◆ **Job**
Look through the data below. Show each line where the string "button" occurs.

===== Collected material =====

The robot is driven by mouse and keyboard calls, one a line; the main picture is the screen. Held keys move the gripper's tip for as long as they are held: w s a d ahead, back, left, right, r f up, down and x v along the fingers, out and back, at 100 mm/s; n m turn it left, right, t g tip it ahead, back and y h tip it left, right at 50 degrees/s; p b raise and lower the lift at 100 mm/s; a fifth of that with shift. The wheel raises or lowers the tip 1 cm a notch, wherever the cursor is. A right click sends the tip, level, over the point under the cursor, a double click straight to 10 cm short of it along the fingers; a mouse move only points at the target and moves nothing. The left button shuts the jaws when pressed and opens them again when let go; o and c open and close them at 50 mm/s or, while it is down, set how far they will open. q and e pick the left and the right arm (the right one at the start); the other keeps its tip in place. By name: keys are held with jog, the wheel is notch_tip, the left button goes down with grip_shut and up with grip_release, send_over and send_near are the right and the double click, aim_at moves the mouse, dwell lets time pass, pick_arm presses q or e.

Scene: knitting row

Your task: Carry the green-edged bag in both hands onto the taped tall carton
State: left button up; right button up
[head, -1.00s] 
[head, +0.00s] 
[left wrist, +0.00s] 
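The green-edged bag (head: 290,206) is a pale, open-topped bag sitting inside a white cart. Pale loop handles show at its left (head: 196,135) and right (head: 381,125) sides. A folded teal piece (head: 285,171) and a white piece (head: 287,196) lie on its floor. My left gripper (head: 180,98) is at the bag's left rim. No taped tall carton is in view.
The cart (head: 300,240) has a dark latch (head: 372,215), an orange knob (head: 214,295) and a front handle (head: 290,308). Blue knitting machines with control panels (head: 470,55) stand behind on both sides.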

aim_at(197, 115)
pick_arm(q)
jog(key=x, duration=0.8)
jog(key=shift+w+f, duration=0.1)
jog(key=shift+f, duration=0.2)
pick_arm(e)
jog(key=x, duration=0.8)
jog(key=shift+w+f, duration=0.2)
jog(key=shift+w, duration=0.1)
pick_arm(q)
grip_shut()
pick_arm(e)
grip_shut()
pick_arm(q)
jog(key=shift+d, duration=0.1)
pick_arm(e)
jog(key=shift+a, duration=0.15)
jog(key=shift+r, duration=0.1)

=====

◆ **Result for this task**
The robot is driven by mouse and keyboard calls, one a line; the main picture is the screen. Held keys move the gripper's tip for as long as they are held: w s a d ahead, back, left, right, r f up, down and x v along the fingers, out and back, at 100 mm/s; n m turn it left, right, t g tip it ahead, back and y h tip it left, right at 50 degrees/s; p b raise and lower the lift at 100 mm/s; a fifth of that with shift. The wheel raises or lowers the tip 1 cm a notch, wherever the cursor is. A right click sends the tip, level, over the point under the cursor, a double click straight to 10 cm short of it along the fingers; a mouse move only points at the target and moves nothing. The left button shuts the jaws when pressed and opens them again when let go; o and c open and close them at 50 mm/s or, while it is down, set how far they will open. q and e pick the left and the right arm (the right one at the start); the other keeps its tip in place. By name: keys are held with jog, the wheel is notch_tip, the left button goes down with grip_shut and up with grip_release, send_over and send_near are the right and the double click, aim_at moves the mouse, dwell lets time pass, pick_arm presses q or e.
State: left button up; right button up

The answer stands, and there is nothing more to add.